Proposals for "reparations," particularly to compensate for slavery, are mostly short-sighted, silly and unserious.
But there are time when some form of compensation for past evils really does seem appropriate—and, incredibly, California has managed to find it in the case of the Bruce family:
By 1912, Charles and Willa Bruce had made their way to California. Willa paid $1,225 for the first of two lots along the Strand between 26th and 27th streets and ran a popular lodge, cafe and dance hall that extended a rare welcome to Black families seeking a weekend by the sea.
Many called the area Bruce's Beach. A few more Black families, drawn to this new community, bought and built their own cottages next door.
But the Bruces and their guests faced increasing threats from white neighbors. The Ku Klux Klan and local real estate agents purportedly plotted ways to harass them.
Well, that didn't work, so the local racists turned instead to the government, which eventually managed to run them out of town:
[C]ity officials in 1924 condemned the neighborhood and seized more than two dozen properties through eminent domain. The reason, they said, was an urgent need for a public park.

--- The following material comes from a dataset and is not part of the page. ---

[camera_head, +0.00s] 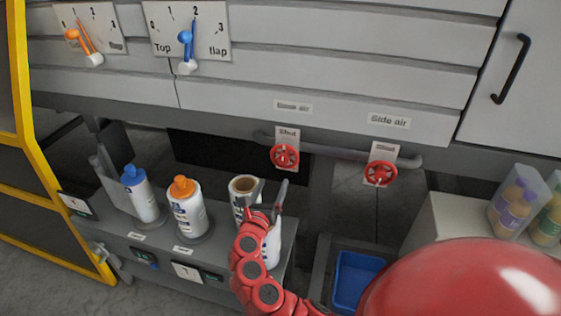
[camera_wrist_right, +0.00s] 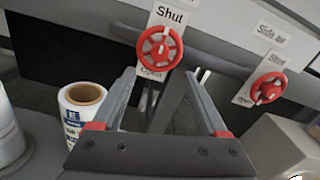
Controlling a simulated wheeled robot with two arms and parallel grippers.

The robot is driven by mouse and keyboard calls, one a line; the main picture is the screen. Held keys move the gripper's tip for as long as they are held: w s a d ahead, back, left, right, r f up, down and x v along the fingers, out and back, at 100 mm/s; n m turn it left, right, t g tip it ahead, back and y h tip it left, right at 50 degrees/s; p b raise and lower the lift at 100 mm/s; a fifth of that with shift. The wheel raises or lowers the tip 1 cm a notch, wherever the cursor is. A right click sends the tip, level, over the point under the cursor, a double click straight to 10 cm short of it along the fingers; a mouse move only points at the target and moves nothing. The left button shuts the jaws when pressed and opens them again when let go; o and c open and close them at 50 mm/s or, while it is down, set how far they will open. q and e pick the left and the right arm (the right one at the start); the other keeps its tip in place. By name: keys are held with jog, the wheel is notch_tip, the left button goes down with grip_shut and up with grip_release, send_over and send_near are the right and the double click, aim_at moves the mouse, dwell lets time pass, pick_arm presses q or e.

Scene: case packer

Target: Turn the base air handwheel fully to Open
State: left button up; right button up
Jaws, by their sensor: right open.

Ahh, yes, that old "urgent need for a public park." The government always has an "urgent need" for someone's property, doesn't it?
Naturally, unsurprisingly, the government did nothing with the parcels it snatched from the Bruce family. Now it intends to give it back to the descendants of those from which it took the property—and brother, the government is making good on it:
The beachfront property, estimated to be worth $20 million after a complicated appraisal, would be transferred to the Bruce family following an escrow process, according to the proposed plan released late Wednesday. The county would then rent the property from the Bruces for $413,000 per year and maintain a county lifeguard facility at the site.
The family is gonna need to get one of those counter doohickeys to keep track of all the cash they're going to be bringing in:
Big congratulations to the Bruces for their long-ago-owned, newly acquired L.A. County beachfront property!